Für die Spielstärke von Schachspieler:innen gibt es einen einfachen Wert: ihre ELO-Zahl. Diese ist in der Schachwelt etwa so aussagekräftig wie Weltranglistennummern im Tennis. Dabei beruht die Berechnung der ELO-Zahl auf einer komplexen Formel: Berücksichtigt werden verschiedene Gewichtungsfaktoren, darunter auch die jeweiligen ELO-Werte der Gegner und damit das zu erwartende Ergebnis für ein Spiel. Der Laie muss lediglich wissen: Je höher die ELO-Zahl, desto besser der Spieler. Ein durchschnittlicher Hobbyspieler wird in etwa einen Wert von 1.300 erzielen, ab einer Zahl von 2.000 zählt man zu dem Kreis der Schachexpertinnen und -experten. Bei dem im Juni 2023 in Wien gespielten Turnier, bei dem sie als einzige Frau antrat und keine ihrer neun Partien verlor, erzielte Fiona Sieber eine überragende ELO-Leistung von 2511 – und damit sogar 200 Punkte mehr, als sie zur Normerfüllung des Titels „Großmeisterin der Frauen“ gebraucht hätte. „Ich bin sehr stolz auf diese Leistung“, freut sich die 23-Jährige über das Ergebnis.
Im Nationalkader bin ich schon. Jetzt warte ich nur noch auf den Anruf des Bundestrainers.
Fiona Sieber
Der Schachsport gilt gemeinhin als Männerdomäne. Zwar gibt es populäre Formate wie die Netflix-Serie „Das Damengambit“, deren Protagonistin einen kometenhaften Aufstieg in die obere Liga der Schachspieler hinlegt, die Realität aber sieht anders aus. So sind etwa die Top 100 der aktiven Spieler allesamt männlich. Erklärungsversuche für das Ungleichgewicht zwischen Frauen und Männern im Schachsport gibt es viele. Die Rede ist etwa von unterschiedlichen Begabungen und Neigungen, einer fehlenden Förderung, der Diskriminierung von Frauen bis hin zu anhaltendem Chauvinismus und Einschüchterungen – schlüssig ist das jedoch nicht. Fiona Sieber selbst empfindet keine Benachteiligung aufgrund ihres Geschlechts. Und in ihrer Jugend hatte sie auch kein Problem damit, auf Turnierfahrten oft das einzige Mädchen zu sein. „Viele junge Schachspielerinnen hören deswegen aber irgendwann auf.“ Damit das Geschlechterverhältnis in Zukunft ausgeglichener ist, bemüht sie sich als Trainerin, ihr Wissen insbesondere an junge Frauen weiterzugeben und diese zu ermutigen.
Wie aber ist Fiona selbst zum Schachsport gekommen?

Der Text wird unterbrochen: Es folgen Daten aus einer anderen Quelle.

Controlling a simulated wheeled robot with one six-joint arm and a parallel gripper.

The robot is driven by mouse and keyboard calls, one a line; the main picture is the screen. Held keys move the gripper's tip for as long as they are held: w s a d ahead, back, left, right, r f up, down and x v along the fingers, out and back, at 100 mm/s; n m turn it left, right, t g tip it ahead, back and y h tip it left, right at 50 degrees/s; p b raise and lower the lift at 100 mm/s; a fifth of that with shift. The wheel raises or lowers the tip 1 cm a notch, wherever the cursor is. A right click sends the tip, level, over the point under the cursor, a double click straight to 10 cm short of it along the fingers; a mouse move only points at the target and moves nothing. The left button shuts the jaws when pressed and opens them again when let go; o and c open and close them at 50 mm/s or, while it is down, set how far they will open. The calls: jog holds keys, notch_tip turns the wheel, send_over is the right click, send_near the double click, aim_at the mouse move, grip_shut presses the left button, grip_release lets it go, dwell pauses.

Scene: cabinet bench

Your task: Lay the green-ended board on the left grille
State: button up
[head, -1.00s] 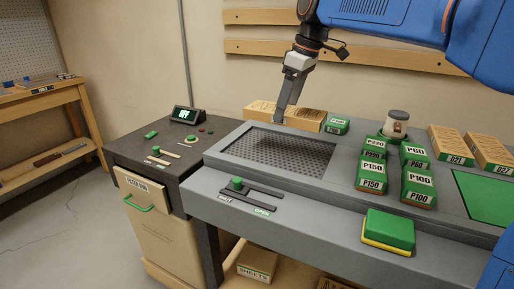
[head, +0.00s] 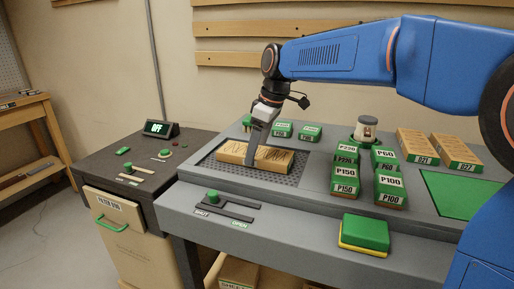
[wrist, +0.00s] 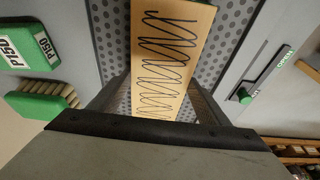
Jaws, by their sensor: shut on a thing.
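A pale wooden board (head: 233,151) with dark scribbled lines lies level over the left grille (head: 207,165), the perforated panel sunk in the grey bench. My gripper (head: 252,164) is shut on the board across its middle, pointing down. In the wrist view the scribbled board (wrist: 172,50) runs between my two fingers (wrist: 157,105), with perforated metal on both sides. I cannot tell whether it touches the grille or hangs just above it. No green end of this board is clearly visible.
Green grit blocks (head: 345,172) stand right of the grille, with more behind it. A jar (head: 366,130) stands behind them. Two green-ended boards (head: 455,153) lie at the right by a green mat (head: 460,194). A green-and-yellow block (head: 365,233) and a slider knob (head: 212,196) are in front.

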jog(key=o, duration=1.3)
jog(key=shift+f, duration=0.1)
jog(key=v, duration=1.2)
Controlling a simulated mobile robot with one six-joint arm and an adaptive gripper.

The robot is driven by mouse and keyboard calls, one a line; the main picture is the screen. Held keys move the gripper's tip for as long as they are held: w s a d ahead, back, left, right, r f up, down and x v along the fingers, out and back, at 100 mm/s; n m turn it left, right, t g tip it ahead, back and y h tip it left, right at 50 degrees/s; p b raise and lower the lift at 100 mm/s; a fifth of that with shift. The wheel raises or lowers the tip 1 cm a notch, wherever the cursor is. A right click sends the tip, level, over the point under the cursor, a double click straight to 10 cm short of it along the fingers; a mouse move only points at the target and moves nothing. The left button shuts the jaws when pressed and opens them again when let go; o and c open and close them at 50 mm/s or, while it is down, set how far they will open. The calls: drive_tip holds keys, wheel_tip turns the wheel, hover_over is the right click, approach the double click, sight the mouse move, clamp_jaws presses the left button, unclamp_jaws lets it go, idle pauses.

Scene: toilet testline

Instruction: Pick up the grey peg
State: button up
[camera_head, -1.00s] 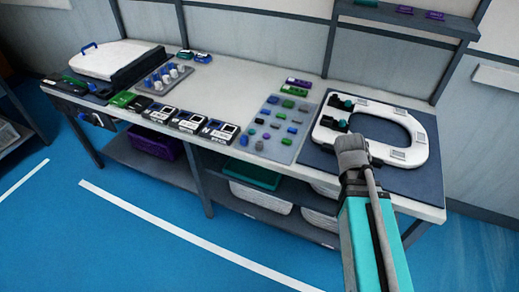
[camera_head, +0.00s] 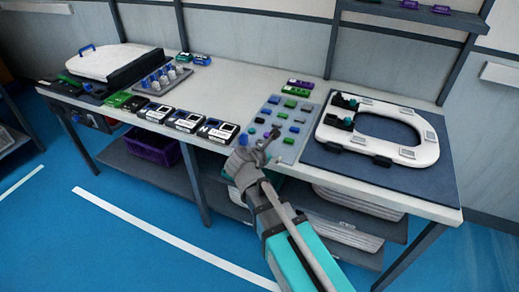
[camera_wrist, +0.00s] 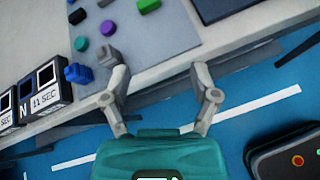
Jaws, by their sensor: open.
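The grey peg (camera_wrist: 107,56) stands on the grey peg board (camera_wrist: 165,32), near the board's edge, in the wrist view. In the head view I cannot make it out clearly near my gripper. My gripper (camera_wrist: 162,84) is open, with nothing between its fingers. Its left finger in the wrist view appears close to the grey peg; I cannot tell whether they touch. In the head view my gripper (camera_head: 258,146) is over the front left part of the board (camera_head: 284,156).
A blue peg (camera_wrist: 76,73), a green peg (camera_wrist: 80,44) and a purple peg (camera_wrist: 107,28) are close to the grey one. Labelled black-and-white boxes (camera_head: 187,122) stand left of the board. A white toilet seat (camera_head: 425,152) lies on the dark mat (camera_head: 340,165) to the right.

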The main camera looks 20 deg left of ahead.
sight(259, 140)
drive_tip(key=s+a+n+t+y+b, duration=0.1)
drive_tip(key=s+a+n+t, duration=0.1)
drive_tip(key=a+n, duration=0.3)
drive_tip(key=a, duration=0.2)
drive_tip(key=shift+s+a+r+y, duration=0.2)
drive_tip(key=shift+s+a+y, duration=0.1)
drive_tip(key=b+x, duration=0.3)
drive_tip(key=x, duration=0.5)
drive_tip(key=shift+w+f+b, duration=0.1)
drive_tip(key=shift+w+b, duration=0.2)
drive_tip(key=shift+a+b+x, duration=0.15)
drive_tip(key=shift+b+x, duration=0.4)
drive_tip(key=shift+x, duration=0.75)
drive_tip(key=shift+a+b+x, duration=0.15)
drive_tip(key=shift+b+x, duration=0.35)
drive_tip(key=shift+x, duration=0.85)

Mit sieben Jahren bringt der Vater ihr das Schachspielen bei. „Ich war sofort begeistert“, erinnert sich die Studentin. Innerhalb von einem Abend beherrscht sie die Züge der verschiedenen Figuren und spielt so gerne, dass ihre Eltern einen Verein für sie suchen. Bald folgen erste Turniererfolge, und mit 13 Jahren gewinnt sie in ihrer Altersklasse erstmals die Deutsche Meisterschaft. Und was braucht es für diese Erfolge? „Mir liegt das logische Denken, und ich kann mich lange intensiv konzentrieren.“ Das seien Eigenschaften, die ihr auch im Physikstudium sehr entgegenkämen. Zudem hat Fiona Sieber Biss: »Wenn ich ein Problem habe, das ich nicht sofort lösen kann, dann bleibe ich dran und gebe nicht auf, bis ich ihm auf den Grund gegangen bin.“
Bis Anfang nächsten Jahres möchte sie ihre Masterarbeit fertigschreiben und sich danach ein Jahr lang ganz und gar auf den Schachsport konzentrieren. „Ein Vollzeitberuf und das professionelle Schachspiel sind schwer zu kombinieren. Bevor ich in den Beruf einsteige, möchte ich herausfinden, was ich im Schach noch erreichen kann.“ Ihr Vorbild dabei ist die Ungarin Judit Polgár, eine der wenigen Frauen, die sich ganz oben in der Weltspitze behaupten konnten, die gegen Weltmeister wie Boris Spasski und Garri Kasparow gewann. „An ihrem Spiel gefällt mir das Kämpferische und die Vielseitigkeit“, so Fiona Sieber. Ihr nächstes Ziel ist die Teilnahme an der Schacholympiade, dem bedeutendsten Mannschaftswettbewerb im Schach, der im kommenden Jahr wieder ausgetragen wird. „Im Nationalkader bin ich schon. Jetzt warte ich nur noch auf den Anruf des Bundestrainers“, meint sie lachend. Mit ihrem Erfolg in Wien dürften ihre Chancen hierauf durchaus gestiegen sein.